Aux dernières nouvelles, après avoir décidé dans une intervention à la TV de revenir sur l’admission de sa défaite, M. Yahya Jammey aurait décidé, en fin de compte de suivre la voie légale pour contester les résultats des élections présidentielles qui ont vu la victoire de son adversaire M. Adama Barro.
Cependant, il y a quelques problèmes. En effet, d’après la constitution gambienne, tout candidat a droit à introduire un recours dans un délai de dix jours après le vote. Dans le cas présent, ce délai de 10 jours se termine le 12 décembre, c’est-à-dire demain lundi. Malheureusement, pour M. Yahya Jammey, le douzième jour est férié dans son pays. La Cour suprême devrait observer la journée de congé.
Sans doute, comme après plus de 22 ans d’un pouvoir autocratique, M. Yahya Jammey a mis des fidèles dans toutes les institutions de l’état, il est fort probable qu’une solution le favorisant sera trouvée.

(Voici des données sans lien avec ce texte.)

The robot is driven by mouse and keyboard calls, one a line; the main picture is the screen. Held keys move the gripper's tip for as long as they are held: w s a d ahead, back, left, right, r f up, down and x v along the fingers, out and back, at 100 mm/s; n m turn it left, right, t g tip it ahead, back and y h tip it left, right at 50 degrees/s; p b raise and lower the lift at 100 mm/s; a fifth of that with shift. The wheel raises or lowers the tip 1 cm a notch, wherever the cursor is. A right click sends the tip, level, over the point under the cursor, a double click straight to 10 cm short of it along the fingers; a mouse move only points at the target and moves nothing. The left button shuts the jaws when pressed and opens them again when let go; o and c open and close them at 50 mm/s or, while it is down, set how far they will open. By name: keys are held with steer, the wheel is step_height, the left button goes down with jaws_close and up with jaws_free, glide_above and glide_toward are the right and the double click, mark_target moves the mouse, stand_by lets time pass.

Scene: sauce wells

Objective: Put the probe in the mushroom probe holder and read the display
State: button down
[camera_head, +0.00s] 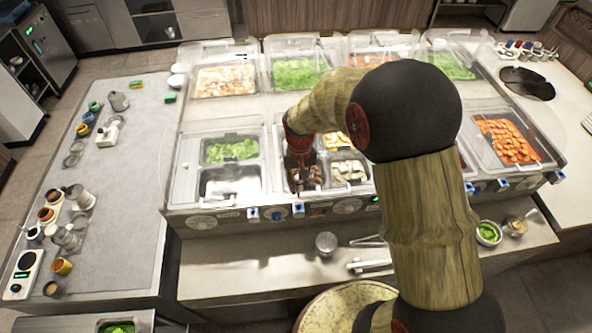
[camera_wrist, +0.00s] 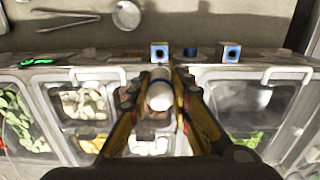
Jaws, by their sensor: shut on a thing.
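My gripper (camera_head: 300,182) reaches down over the front middle wells in the head view. In the wrist view my gripper (camera_wrist: 159,80) is shut on a white, rounded thing (camera_wrist: 158,97), which looks like the probe; its lower end is hidden. Below the gripper is a well of brown pieces (camera_head: 312,177), which look like mushrooms. Blue-faced holders line the counter's front, including one at the left (camera_head: 253,214) and two in the wrist view, near the fingertips (camera_wrist: 159,53) and farther right (camera_wrist: 231,52). I cannot tell which belongs to the mushrooms. A green-lit display (camera_head: 376,199) is too small to read.
Clear lids (camera_head: 232,126) stand around the wells. Pale pieces (camera_head: 349,171) fill a neighbouring well.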

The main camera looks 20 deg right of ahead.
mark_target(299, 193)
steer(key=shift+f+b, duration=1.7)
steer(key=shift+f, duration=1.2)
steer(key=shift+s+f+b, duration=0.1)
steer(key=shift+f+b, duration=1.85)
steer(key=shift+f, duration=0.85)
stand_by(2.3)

Dans le commentaire suivant publié sur sa page Facebook, et qu’il m’a autorisé à reproduire sur mon blog M. Thierno Sadou de la diaspora guinéenne aux États-Unis explique les raison qui le poussent à ne pas attribuer trop d’importance aux déclarations de M. Yahya Jammey.
Le revirement de Yahya Jammeh
Bien qu’on lise du n’importe quoi sur les réseaux sociaux, et que chacun soit libre de ses opinions, j’ai toujours été déconcerté par la naïveté politique d’une certaine opinion publique africaine. Quand on voit les réactions de certains face au revirement de Yahya Jammeh en Gambie, on se demande quelles indignités peuvent encore susciter leur émoi.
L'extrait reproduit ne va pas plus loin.